Data from robot episodes:
[Start]
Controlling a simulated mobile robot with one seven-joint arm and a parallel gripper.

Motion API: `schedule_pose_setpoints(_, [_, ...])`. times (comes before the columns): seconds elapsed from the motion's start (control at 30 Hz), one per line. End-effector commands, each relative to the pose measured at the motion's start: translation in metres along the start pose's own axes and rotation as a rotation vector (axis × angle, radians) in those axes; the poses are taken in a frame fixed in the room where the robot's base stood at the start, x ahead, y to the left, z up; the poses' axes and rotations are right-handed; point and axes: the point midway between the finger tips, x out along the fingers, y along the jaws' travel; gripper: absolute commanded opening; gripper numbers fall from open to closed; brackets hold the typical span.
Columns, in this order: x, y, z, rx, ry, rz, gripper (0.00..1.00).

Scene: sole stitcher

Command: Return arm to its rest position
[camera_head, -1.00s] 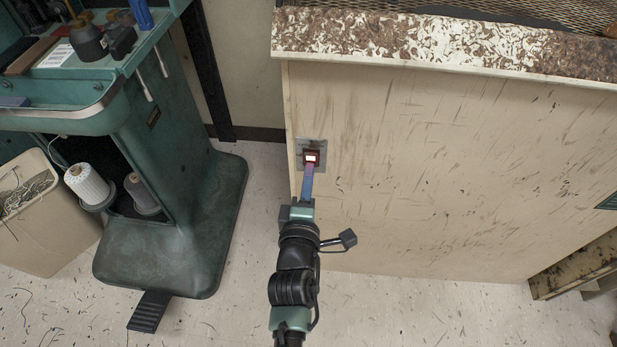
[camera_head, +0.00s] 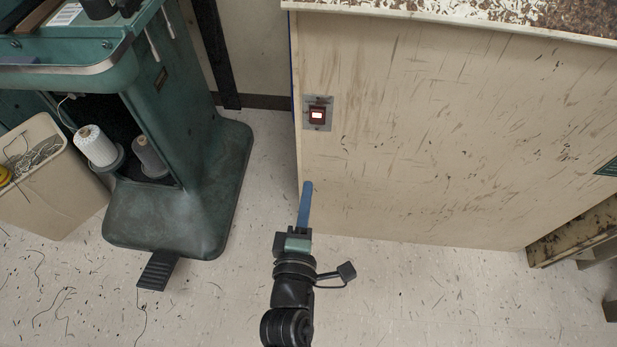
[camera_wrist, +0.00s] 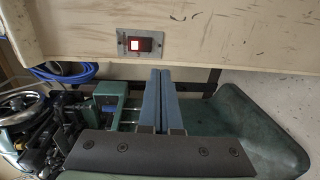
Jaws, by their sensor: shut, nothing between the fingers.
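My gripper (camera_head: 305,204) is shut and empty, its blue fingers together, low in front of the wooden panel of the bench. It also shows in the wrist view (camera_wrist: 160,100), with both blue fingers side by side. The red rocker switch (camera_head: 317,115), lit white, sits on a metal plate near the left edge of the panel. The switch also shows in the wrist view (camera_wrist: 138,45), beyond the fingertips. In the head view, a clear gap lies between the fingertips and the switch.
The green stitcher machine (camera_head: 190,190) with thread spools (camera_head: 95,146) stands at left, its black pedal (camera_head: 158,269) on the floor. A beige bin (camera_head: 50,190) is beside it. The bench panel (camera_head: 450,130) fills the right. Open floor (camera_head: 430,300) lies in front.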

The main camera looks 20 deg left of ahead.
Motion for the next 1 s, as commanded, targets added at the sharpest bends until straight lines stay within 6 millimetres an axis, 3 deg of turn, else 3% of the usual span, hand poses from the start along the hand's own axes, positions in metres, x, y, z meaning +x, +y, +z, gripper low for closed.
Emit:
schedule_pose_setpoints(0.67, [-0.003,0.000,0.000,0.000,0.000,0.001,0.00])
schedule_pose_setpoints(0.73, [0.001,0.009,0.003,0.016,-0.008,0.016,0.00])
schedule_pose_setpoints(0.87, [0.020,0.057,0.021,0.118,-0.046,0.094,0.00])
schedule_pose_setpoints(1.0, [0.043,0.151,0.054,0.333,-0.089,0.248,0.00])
[End]
[Start]
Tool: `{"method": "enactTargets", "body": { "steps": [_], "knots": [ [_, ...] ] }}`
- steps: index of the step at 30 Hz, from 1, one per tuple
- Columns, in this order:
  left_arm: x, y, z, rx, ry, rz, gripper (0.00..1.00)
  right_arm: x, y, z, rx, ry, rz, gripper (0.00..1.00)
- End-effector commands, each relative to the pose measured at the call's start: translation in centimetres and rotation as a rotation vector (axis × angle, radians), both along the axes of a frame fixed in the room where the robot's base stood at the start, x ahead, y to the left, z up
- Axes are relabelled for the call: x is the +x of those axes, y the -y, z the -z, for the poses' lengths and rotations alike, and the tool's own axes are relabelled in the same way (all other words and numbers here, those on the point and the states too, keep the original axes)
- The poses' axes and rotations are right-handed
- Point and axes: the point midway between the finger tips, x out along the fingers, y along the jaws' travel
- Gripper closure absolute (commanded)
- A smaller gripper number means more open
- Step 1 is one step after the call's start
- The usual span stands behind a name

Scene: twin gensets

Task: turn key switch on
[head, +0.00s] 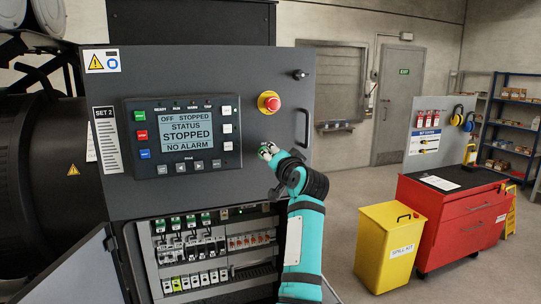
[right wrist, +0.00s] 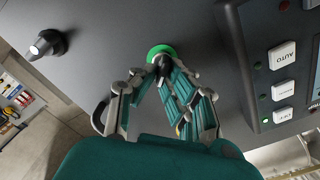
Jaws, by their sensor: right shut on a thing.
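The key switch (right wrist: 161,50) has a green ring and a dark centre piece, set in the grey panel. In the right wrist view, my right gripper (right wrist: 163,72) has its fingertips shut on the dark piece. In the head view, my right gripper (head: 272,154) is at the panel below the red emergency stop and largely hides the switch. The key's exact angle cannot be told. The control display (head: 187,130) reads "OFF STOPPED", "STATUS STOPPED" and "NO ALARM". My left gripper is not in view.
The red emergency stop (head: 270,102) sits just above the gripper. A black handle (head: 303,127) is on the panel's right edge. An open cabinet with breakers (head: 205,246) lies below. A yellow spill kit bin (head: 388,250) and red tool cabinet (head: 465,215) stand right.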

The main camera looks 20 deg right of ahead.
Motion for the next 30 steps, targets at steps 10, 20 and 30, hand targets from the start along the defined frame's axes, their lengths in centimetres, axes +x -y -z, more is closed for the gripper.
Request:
[End]
[Start]
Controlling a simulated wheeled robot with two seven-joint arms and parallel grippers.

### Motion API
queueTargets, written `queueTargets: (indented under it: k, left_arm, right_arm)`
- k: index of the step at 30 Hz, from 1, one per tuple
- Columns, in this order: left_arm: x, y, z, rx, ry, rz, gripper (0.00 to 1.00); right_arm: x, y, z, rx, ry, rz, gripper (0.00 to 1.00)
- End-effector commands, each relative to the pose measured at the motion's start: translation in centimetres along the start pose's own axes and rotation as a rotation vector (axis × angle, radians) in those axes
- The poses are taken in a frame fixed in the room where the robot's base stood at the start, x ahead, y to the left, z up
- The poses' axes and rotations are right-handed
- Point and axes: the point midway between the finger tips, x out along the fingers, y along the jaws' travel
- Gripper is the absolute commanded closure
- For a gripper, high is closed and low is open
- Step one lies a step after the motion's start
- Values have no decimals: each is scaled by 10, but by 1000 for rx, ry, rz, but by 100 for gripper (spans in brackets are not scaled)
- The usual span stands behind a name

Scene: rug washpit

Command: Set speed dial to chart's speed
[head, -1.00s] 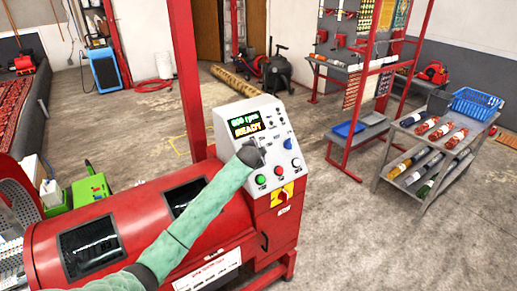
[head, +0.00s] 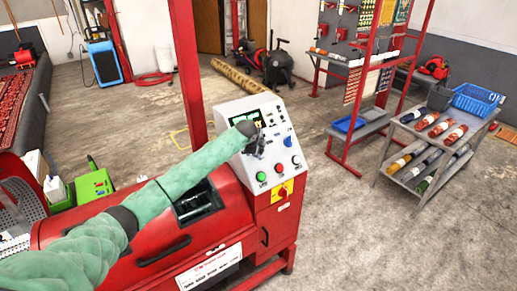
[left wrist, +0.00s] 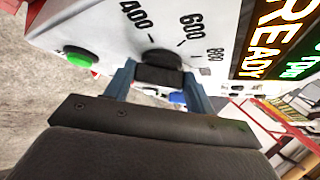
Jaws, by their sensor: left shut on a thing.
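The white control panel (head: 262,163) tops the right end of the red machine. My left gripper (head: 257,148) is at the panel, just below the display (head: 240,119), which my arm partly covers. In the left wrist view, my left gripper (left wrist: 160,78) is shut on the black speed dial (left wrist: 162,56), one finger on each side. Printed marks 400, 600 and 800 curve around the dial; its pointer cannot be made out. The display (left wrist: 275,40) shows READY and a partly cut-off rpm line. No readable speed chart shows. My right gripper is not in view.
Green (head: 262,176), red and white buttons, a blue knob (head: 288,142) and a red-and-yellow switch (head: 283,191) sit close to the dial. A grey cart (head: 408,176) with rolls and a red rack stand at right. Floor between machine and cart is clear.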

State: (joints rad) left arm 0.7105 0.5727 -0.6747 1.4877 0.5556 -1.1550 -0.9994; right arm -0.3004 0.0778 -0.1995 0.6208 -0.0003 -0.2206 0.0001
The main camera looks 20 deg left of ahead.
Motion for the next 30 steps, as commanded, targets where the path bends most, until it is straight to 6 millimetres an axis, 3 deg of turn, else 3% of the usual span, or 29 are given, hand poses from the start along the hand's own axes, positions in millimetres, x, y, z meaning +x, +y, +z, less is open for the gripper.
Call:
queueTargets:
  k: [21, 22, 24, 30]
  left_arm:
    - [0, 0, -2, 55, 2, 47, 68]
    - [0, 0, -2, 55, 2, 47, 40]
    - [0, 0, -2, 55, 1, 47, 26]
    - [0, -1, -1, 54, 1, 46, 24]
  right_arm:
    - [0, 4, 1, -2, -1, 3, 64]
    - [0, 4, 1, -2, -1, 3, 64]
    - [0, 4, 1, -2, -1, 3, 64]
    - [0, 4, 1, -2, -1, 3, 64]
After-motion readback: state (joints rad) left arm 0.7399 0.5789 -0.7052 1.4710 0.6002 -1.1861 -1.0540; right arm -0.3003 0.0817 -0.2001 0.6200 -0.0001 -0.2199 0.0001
[End]
Scan the listing above for the word "millimetres" and copy every line that holds it.

Right answer:
Motion for the next 1 s, as commanded, targets added at the sharpest bends until straight lines stay within 6 millimetres an axis, 3 deg of turn, else 3% of the usual span, hand poses from the start along the hand's own axes, positions in metres, x, y, z meaning +x, +y, +z, gripper low for closed.
Motion for the next 30 steps, as commanded, targets where the path bends most, until it is straight to 6 millimetres an axis, 3 deg of turn, else 3% of the usual span, or 29 are given, hand poses from the start along the hand's own axes, positions in millimetres, x, y, z meaning +x, +y, +z, less is open for the gripper.

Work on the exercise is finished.